Are you overwhelmed by the amount of debt you are currently carrying and having difficulty making payments every month? Filing for a consumer proposal with Remolino & Associates in Ontario could be a better alternative than filing for bankruptcy.
What is a Consumer Proposal?
A consumer proposal is a legal agreement negotiated between you and your creditors. It gives you immediate relief from collection efforts and provides for a payment arrangement for part of your unsecured debts. When you file a consumer proposal and it’s accepted, your creditors will agree to forgive a portion of your debt, and you'll agree to pay the remaining balance.
The exact amount of your total debt that will be forgiven depends on your ability to pay the balance. It's not unusual for consumer proposals to reduce your total debt by 75%, but the outcome varies from case to case.
Benefits of a Consumer Proposal
The benefits of Consumer Proposals can be quite favorable depending on your situation. The primary benefit of a consumer proposal is that it will allow you to renegotiate your debts while protecting assets like a home or car that might otherwise need to be liquidated. Filing a consumer proposal stops debt collector calls and brings a halt to any additional interest charges or penalties. It will also stop all legal actions that have been commenced by a creditor, including wage garnishments and lawsuits.
Other advantages of a consumer proposal include:
Up to 75% debt reduction
Avoid filing for bankruptcy
Consolidate debts into a single fixed monthly payment
A legal settlement with all creditors including the CRA
Less damage to your credit score
What Happens in a Consumer Proposal?
To determine if a consumer proposal is appropriate for your finances, you'll need to meet with a Licensed Insolvency Trustee (LIT). You'll need to collect billing statements, proof of income, and a list of assets for the LIT to assess whether you qualify for a consumer proposal. The LIT will meet with you to determine your goals and whether a consumer proposal will be a better way to achieve them than in a bankruptcy scenario. If it is, the LIT will help you develop an arrangement between you and your creditors that is feasible given your financial resources.
If a consumer proposal is accepted by your creditors, then you'll have a new fixed monthly payment that will fit into your budget. Your creditors will avoid a complete loss on the unsecured loans you owe them, which they likely would suffer if you filed for bankruptcy.
Success Rate of a Consumer Proposal
The government doesn't publish statistics that show the acceptance rate of consumer proposals, but most proposals that are submitted are accepted if the LIT carefully considers all the financial factors involved.
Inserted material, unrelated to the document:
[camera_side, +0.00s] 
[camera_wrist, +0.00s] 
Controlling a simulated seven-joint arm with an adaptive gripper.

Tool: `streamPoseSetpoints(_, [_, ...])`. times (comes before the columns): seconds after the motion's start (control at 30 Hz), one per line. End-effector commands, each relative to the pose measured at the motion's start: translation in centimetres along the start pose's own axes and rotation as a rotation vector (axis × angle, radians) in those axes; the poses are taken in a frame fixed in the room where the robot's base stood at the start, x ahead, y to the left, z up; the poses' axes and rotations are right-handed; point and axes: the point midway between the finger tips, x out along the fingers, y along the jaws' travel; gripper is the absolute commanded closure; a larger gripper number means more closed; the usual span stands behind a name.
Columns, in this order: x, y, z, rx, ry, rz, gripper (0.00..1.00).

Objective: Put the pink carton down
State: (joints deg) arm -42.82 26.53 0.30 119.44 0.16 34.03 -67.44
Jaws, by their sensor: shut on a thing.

Creditors don't want debtors to be forced into bankruptcy when they fall into financial hardships because their chances of recovering any amount of their unsecured debts would be small. For this reason, most consumer proposals are accepted by creditors.
Consumer Proposal Eligibility Requirements
There are a few requirements you'll need to meet when an LIT assesses whether a consumer proposal is the right option. Below are the main guidelines:
Your total unsecured debts are between $5,000 and $250,000
You have the income needed to make a lower fixed monthly payment
You are insolvent, which means that your total debt exceeds your assets
You want to avoid bankruptcy to protect important assets like your home
You are a Canadian resident or property owner
Filing a Consumer Proposal
When you file a consumer proposal the following process will take place:
Step 1 :
Your LIT will file the proposal with the Office of the Superintendent of Bankruptcy (OSB), at which time you stop making payments to your creditors. If any creditors are collecting garnishments or have legal proceedings underway, collections or legal actions will stop at this point.
Step 2 :
Your LIT will also submit the consumer proposal to each of your creditors with a summary of your financial problems and situation.
Step 3 :
Your creditors have a maximum of 45 days to accept the proposal or object to it. Creditors owning at least 25% of your debts may request a meeting with you and the other creditors. If a meeting isn't requested, then the OSB will consider the proposal accepted by all your creditors after 45 days.
Step 4 :
If a creditor requests a meeting, then it will be held within 21 days. At the meeting, the creditors attending will vote on whether to accept your proposal or not. If it's rejected, you and your LIT can alter the proposal and make a new filing or consider other options.